| Prompt |
Return only the stretch of the material below that begins with the line containing "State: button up" and ends with the line containing "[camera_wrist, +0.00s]", exactly; both of those lines belong to it.
━━━━━ Stored data ━━━━━
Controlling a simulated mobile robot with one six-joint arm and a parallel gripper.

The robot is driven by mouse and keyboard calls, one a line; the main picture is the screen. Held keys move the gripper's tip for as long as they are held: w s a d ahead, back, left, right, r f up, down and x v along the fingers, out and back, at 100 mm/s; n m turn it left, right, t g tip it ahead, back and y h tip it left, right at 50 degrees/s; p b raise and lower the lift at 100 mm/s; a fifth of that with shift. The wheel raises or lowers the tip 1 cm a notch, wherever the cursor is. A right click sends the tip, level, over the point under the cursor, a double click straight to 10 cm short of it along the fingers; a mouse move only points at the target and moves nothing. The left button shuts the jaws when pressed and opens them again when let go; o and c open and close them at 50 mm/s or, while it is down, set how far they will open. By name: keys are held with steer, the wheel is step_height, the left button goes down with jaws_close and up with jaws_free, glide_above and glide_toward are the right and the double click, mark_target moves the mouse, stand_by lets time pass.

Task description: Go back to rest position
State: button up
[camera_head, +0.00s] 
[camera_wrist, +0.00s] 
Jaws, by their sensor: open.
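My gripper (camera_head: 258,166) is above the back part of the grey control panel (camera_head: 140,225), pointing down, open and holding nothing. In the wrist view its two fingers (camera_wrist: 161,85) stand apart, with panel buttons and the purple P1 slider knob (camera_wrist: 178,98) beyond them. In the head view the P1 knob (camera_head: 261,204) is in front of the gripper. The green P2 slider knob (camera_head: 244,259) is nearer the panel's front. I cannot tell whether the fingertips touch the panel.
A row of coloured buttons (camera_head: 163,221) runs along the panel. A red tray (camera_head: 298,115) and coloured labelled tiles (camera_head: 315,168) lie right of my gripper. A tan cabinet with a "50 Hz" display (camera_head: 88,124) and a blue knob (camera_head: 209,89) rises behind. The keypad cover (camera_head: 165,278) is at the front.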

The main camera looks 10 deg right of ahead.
━━━━━
| Written solution |
State: button up
[camera_head, +0.00s] 
[camera_wrist, +0.00s] 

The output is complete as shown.